公開当時見に行かなかったのは、単に自分の子育てが忙しく、また子ども向けでないから、逆に子どもと一緒に見に行けなかったというだけで、いつか見たいと思っていた。

しかし、見たい作品はいくらでもあり、後回しになってレンタルしないまま、12年も経ってしまった。

 

今回初めて見て、お金を出して映画館で見たら、ちょっと残念に感じるレベルというのが、正直な感想である。

出渕裕氏によってリファインされたデザインは、かっこいいし、横山誠アクション監督によるアクションも切れがある(「技の2号、力の1号」という感じのテレビ版と違うアクションには違和感を感じたが)。
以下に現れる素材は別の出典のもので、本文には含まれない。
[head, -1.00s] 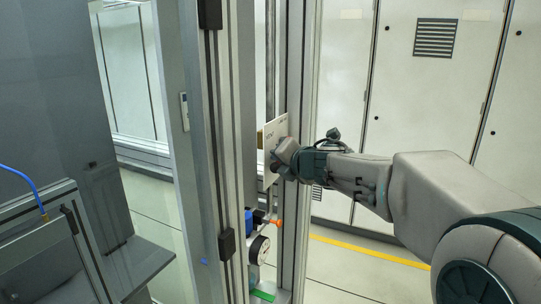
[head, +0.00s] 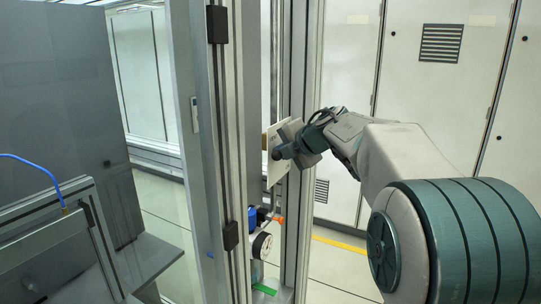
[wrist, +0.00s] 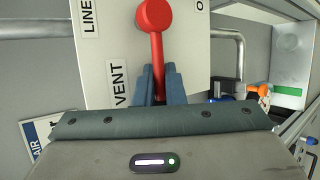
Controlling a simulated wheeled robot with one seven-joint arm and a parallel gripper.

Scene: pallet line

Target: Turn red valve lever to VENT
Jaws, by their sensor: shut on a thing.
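The red valve lever (wrist: 157,48) shows in the wrist view, with a round red end at the top and its bar running down between my fingers. My gripper (wrist: 158,75) is shut on the bar. The lever sits in front of a white label plate (wrist: 190,60) marked LINE, VENT and a cut-off word starting with O. The VENT label (wrist: 119,83) is just left of the bar. In the head view my gripper (head: 279,153) is at the white plate (head: 272,172) inside the frame, and it hides the lever there.
Aluminium posts (head: 232,120) stand close left of my gripper. A round gauge (head: 261,246) and an orange part (head: 279,220) are below it. A grey pipe (wrist: 230,40) runs behind the plate. White cabinets (head: 430,90) stand behind my arm.

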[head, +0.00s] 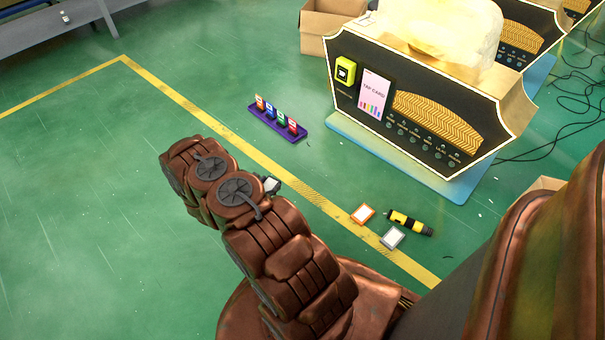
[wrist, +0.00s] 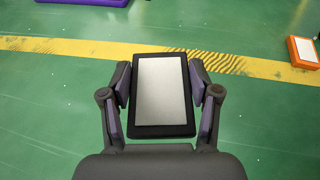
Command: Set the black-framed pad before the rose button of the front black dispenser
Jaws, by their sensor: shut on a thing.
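My gripper (wrist: 160,98) is shut on the black-framed pad (wrist: 160,92), with a finger on each side of its frame. The pad has a pale grey face and is held above the green floor. In the head view my arm hides the gripper and most or all of the pad. The front black dispenser (head: 345,85) stands at the upper right of the head view, on a light blue base. It has a gold trim, a yellow device, a pink card sign and a row of small round buttons (head: 415,138) below a gold grille. The button labels are too small to read for certain.
A purple rack (head: 276,126) with several coloured cards stands left of the dispenser. An orange-framed pad (head: 362,214), a grey-framed pad (head: 393,237) and a yellow-black tool (head: 410,223) lie near the yellow floor line. A cardboard box (head: 318,30) and further dispensers are behind.

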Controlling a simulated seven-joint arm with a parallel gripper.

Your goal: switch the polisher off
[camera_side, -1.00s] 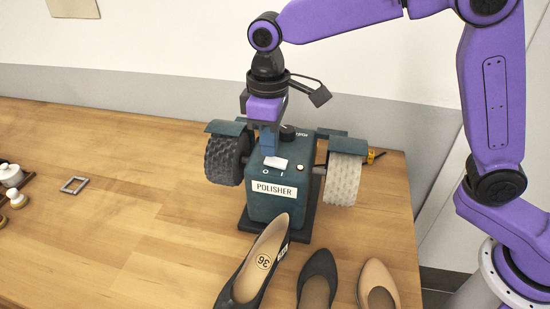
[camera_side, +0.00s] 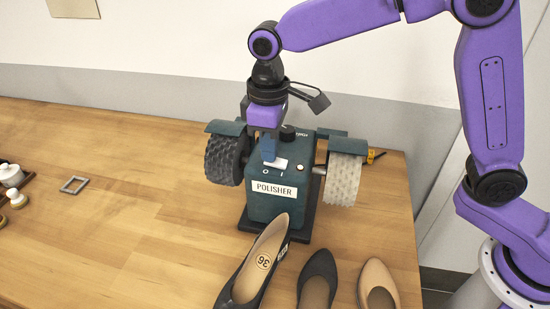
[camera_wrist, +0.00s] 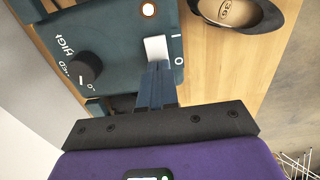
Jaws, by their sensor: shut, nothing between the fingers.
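The dark green polisher (camera_side: 262,208) stands on the table with its name label facing front. Its white rocker switch (camera_side: 277,164) is on the top face and also shows in the wrist view (camera_wrist: 155,48), between the marks I and O. My gripper (camera_side: 268,159) is shut and empty, pointing down at the switch. In the wrist view its fingertips (camera_wrist: 157,66) are at the O-side edge of the rocker; whether they press it I cannot tell. A round lamp (camera_wrist: 148,9) beside the switch looks bright. A black dial (camera_wrist: 85,67) is on the same face.
A dark brush wheel (camera_side: 222,162) and a pale wheel (camera_side: 345,180) flank the polisher. A dark shoe (camera_side: 258,262), another dark shoe (camera_side: 317,275) and a tan shoe (camera_side: 377,285) are in front. A metal buckle (camera_side: 74,185) lies left; the table between is clear.

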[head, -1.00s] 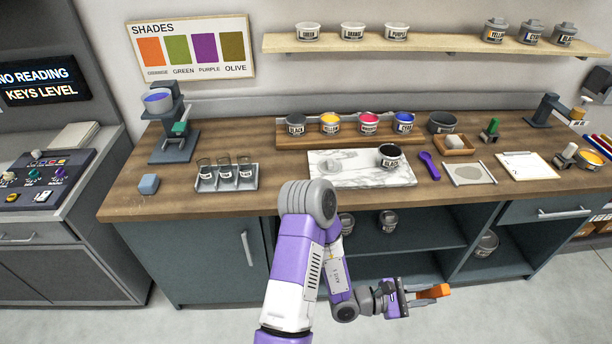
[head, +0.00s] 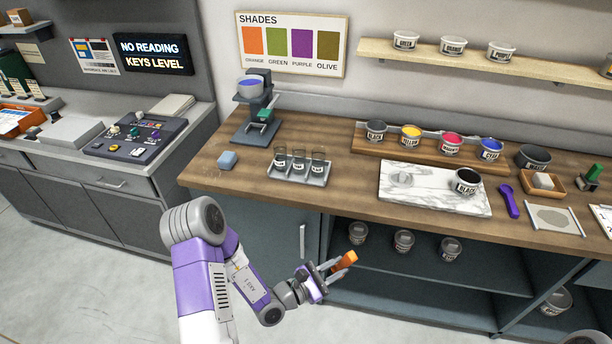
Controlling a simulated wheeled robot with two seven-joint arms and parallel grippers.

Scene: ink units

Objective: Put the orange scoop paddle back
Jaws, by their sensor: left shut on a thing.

ただ、ストーリーが、緑山あすかの取り合いに終始している。

井上敏樹氏が、「戦うトレンディドラマ」と言われた「ジェットマン」のメインライターだった時は、恋愛要素は新鮮だったが、今となっては、恋愛要素はもういいよという感じだし、思いを寄せるまでの描写が丁寧でないため唐突感やご都合主義っぽさを感じてしまう。

それに、今回の映画では、いかにリアルに仮面ライダーとショッカーを描くかというのが、一番見たい要素であり、それが結構いい線を行っている(ショッカーの秘密結社としての描き方や改造人間のリジェクションなど)だけに、恋愛要素は排除すべきだったと思う。

テレビシリーズのように、恋愛に至る経緯を、時間をかけて丁寧に描けない映画では、登場人物たちの思いに感情移入できなかった。

恋愛要素を入れれば、大人向けになるというものではない。

「仮面ライダー」で、藤岡弘、氏の怪我のために描けなかった本郷猛と緑川ルリ子の関係を描きたいというのもわからなくはないが、ちょっと無理があったと思う。

あすがが、ルリ子さんの魅力に及んでいないのも致命的である。

 

そして説得力を感じない設定が多い。

一文字が勝彦と同じ顔だったのは、結局、何の説明もなされず、晴彦と美代子がショッカーになったのは悲劇的でいいんだけど、掘り下げられていないから、どうしてこの二人だったのか、その意味を感じられなかった。

 

井上敏樹氏は、「シャンゼリオン」では独特の世界観を描き切っていたし、「アギト」では緻密に伏線を回収しながら、先に期待を持たせるストーリー作りをしていた。

しかし、「555」以降は、若干行き当たりばったり的な展開が多い気がする。

 

4月から、東映特撮YouTubeOfficialで、「仮面ライダー」の旧1号編を見ていた。

そのせいか、やっぱり、本郷猛は、藤岡氏でないと違和感があるのを感じた。

黄川田将也氏も高野八誠氏も好演なのだが、元のイメージが強すぎる。

そして、前のブログにも書いたが、旧1号編には、何故か画面に惹きつけられるだけのものがあるし、目に見えない力を感じる。

なかなかこれを超えるのは難しいのかもしれない。

 

「仮面ライダー THE FIRST」は、企画意図や作中のイメージなど、こういう「仮面ライダー」が見たかったという思いを満たしてくれる要素が多いだけに、もう少しストーリーが練られていればと感じる作品であった。